Blending her own life experiences with years of research, Nancy Friday (whose previous books include My Mother/My Self and My Secret Garden) exposes the power of beauty--how it shapes our priorities as well as our self identities. Each stage of human development is influenced by culture's idolization of beauty, says Friday, who leads the reader through a chronological study, starting with babyhood and ending with old age. Friday has never shied away from true confessions or taboo topics--and there are certainly plenty here: she addresses beauty as competition in the workplace, the new male vanity, secret feelings about our genitals, and the emotional damage she has inflicted upon herself and her lovers in her quest for adoration. More than a psychological examination, The Power of Beauty is a challenge for men and women to take responsibility for their part in the oppression and angst that is caused by the obsession with beauty.

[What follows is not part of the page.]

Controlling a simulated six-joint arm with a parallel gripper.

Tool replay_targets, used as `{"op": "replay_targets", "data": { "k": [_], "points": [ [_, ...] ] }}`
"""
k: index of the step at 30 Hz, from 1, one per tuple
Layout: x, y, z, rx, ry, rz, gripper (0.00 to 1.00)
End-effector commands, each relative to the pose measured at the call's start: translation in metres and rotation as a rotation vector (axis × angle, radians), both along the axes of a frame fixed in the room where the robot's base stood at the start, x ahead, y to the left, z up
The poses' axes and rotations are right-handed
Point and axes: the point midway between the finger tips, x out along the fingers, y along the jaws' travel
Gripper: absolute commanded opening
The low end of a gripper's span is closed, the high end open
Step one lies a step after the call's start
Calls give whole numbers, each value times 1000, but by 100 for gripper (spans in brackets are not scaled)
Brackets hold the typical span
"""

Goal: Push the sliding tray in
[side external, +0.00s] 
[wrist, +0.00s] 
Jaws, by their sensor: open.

Nancy Friday was raised by a single mother in Charleston, South Carolina, before moving to New York in the early 60s. Since 1988, she has been married to Time Inc. editor-in-chief Norman Pearlstine. They live in Key West and Connecticut, and dream of traveling the world with one small suitcase. Her background in journalism has included work for
Cosmopolitan, and she has been Writer in Residence at
The Examiner. She is the author of six previous books, including
My Secret Garden,
Forbidden Flowers,
Jealousy,
Women on Top,
Men in Love, and the international bestseller,
My Mother/My Self. Hailed by the Detroit News as being "Nancy Friday, Unplugged," The Power of Beauty, her seventh book, is this provocative and controversial author's strongest yet.